What is the etymology of "Augenphilologie"?

Augenphilologie was used in the Scripps National Spelling Bee last night, and it seems like a fantastic word to use in writing. But I’m not sure how to use it in a sentence, or what its definition is really getting at. The definition given by Webster’s Third is:

linguistics that misrepresents the realities of speech because of overemphasis on writing.

Is it saying something like “writing tends to be much more florid than regular speech, thus misrepresenting it”? What are some other examples? Or does it mean something different?


Solution 1:

Here is an extract from The Writer in Petrograd and the House of Arts by Martha Weitzel Hickey. (A really interesting book!)

The interest of OPOIAZ members looking to define what was specific to poetic language as verbal material overlapped with those of the Institute of the Living Word. Boris Eikhenbaum's often-quoted introductory remarks to his seminal essay on narrative, "The Illusion of Skaz," were consonant with the view of literature and the word that the institute embraced.

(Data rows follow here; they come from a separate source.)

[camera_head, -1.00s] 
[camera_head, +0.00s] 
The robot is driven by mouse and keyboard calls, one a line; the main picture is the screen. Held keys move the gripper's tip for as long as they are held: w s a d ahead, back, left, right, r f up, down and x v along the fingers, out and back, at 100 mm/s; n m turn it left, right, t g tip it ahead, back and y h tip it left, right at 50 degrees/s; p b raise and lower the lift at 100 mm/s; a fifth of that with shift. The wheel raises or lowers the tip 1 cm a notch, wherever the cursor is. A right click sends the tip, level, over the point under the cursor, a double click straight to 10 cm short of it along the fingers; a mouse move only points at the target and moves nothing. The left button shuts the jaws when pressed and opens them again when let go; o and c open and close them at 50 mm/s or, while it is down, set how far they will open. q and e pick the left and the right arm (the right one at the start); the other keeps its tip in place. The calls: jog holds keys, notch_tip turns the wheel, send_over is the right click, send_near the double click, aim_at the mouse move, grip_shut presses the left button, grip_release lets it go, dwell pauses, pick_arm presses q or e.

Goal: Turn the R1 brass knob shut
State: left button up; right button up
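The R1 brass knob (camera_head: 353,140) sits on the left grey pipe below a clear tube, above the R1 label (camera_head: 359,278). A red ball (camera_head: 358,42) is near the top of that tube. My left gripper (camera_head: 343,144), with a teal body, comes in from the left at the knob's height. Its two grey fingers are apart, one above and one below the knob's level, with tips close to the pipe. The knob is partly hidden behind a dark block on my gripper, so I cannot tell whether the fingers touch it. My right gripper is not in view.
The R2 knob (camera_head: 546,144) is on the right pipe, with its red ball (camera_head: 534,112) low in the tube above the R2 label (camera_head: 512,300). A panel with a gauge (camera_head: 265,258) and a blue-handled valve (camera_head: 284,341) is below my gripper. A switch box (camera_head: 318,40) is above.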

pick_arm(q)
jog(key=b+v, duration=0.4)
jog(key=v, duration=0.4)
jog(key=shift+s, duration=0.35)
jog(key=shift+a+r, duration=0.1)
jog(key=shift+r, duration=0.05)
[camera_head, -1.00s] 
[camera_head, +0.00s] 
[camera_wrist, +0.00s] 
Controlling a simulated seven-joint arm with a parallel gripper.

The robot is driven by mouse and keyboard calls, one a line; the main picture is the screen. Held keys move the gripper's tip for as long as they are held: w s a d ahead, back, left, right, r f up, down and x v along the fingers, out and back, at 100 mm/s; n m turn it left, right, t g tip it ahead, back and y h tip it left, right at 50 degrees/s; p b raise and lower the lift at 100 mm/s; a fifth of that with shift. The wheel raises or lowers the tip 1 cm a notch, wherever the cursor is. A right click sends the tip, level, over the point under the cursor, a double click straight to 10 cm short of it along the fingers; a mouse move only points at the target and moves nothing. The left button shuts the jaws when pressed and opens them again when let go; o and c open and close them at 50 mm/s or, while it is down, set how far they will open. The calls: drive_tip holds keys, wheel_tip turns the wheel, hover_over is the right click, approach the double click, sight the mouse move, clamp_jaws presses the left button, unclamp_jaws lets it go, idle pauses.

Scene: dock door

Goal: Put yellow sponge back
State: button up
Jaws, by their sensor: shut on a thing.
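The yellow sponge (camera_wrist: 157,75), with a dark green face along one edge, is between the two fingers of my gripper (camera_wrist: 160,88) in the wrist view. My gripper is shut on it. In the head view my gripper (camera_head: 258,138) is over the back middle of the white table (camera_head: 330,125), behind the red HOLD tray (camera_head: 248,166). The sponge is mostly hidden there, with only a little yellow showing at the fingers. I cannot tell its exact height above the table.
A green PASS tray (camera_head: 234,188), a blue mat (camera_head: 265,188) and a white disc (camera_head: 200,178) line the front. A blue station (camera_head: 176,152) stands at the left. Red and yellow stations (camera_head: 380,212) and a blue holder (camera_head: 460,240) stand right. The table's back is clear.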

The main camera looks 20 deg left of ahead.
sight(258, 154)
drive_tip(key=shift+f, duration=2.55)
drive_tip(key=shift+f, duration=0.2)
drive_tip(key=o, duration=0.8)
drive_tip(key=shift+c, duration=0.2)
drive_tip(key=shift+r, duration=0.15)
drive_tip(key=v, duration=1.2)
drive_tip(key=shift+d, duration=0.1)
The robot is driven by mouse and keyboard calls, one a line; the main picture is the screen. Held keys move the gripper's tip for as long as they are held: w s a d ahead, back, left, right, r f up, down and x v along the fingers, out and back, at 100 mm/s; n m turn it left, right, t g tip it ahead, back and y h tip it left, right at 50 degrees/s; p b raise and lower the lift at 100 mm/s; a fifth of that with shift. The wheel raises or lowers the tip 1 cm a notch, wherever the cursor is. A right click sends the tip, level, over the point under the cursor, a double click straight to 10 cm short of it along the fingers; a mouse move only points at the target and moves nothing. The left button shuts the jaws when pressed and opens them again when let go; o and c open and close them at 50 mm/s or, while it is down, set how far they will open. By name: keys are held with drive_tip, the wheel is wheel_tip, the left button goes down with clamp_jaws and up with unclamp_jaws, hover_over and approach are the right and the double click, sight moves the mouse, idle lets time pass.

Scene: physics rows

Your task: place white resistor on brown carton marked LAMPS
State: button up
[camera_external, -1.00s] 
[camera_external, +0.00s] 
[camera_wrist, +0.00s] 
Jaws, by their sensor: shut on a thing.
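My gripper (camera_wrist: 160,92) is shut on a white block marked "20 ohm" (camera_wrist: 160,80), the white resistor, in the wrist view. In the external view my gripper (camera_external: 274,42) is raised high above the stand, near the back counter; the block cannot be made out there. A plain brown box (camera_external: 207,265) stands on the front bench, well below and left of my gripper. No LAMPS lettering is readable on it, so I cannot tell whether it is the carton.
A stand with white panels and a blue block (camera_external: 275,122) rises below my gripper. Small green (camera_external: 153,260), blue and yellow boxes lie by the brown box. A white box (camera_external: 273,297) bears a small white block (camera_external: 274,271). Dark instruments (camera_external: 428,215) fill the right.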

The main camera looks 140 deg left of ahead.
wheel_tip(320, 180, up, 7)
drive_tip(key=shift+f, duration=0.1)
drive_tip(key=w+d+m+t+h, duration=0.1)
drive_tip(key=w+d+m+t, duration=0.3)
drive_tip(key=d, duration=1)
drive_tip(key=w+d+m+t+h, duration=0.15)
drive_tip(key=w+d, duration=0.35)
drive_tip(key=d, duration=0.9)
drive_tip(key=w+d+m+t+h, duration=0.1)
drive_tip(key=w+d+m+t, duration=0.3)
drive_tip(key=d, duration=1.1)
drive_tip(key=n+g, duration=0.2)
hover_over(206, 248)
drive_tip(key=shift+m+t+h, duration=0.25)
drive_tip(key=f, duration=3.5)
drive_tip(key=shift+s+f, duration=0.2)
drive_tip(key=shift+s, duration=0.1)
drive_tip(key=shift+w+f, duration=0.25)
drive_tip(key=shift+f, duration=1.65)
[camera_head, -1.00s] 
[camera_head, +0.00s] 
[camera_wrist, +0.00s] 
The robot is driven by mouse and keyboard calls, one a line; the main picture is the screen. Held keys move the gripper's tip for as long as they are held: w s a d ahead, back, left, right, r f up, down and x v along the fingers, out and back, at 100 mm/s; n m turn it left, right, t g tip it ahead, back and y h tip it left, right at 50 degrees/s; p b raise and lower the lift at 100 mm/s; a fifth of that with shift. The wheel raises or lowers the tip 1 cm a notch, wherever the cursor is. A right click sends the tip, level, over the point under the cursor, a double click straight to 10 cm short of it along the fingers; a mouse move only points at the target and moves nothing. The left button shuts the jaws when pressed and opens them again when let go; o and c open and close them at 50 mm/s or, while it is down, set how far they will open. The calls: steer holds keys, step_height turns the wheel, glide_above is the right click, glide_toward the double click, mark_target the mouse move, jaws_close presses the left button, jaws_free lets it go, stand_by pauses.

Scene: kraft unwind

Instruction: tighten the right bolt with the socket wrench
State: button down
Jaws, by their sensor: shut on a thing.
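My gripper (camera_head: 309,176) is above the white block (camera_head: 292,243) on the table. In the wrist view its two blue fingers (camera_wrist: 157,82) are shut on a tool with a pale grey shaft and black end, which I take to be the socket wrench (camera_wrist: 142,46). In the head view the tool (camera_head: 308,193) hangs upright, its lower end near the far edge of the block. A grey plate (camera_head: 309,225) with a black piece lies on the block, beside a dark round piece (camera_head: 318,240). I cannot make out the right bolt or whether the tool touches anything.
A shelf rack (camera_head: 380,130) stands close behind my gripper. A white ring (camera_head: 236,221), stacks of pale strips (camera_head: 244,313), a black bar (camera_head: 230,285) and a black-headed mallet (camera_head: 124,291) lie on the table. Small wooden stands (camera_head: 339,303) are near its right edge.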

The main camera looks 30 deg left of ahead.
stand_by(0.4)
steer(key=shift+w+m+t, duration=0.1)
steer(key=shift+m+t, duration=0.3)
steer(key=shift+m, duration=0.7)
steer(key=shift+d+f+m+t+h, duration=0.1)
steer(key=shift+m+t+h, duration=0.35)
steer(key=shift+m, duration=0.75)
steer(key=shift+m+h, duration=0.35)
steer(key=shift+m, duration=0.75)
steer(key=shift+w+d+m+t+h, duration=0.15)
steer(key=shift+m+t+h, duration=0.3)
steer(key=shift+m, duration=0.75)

We always speak of literature, of the book, of the writer. The culture of writing and the press have accustomed us to the letter ... We often forgot entirely that the word itself has nothing in common with the letter --- that it is a living, mobile activity, created by the voice, articulation, intonation, to which are joined gesture and mimesis. We think that the writer writes. But it is not always so, and in the realm of the artistic word it is more often just the opposite. The German philology of the "eye" (Augenphilologie) must be replaced by its oral counterpart (Ohrenphilologie).

There are, of course, special written forms, but literature (or rather more precisely, literariness) is not exhausted by them, and even in them one can find traces of the living word.

My understanding of the word Augenphilologie is that it is referring to the branch of knowledge that deals with the structure, historical development, and relationships of languages unconcerned of how the language "sounds" (the voice, pronunciation, articulation, intonation, etc), in another words, philology of the eyes.

To me this is an extremely uncommon word and I doubt anyone would actually use it in non-academic writing/conversation unless she or he is unconcerned of whether the readers/listeners would understand what it means.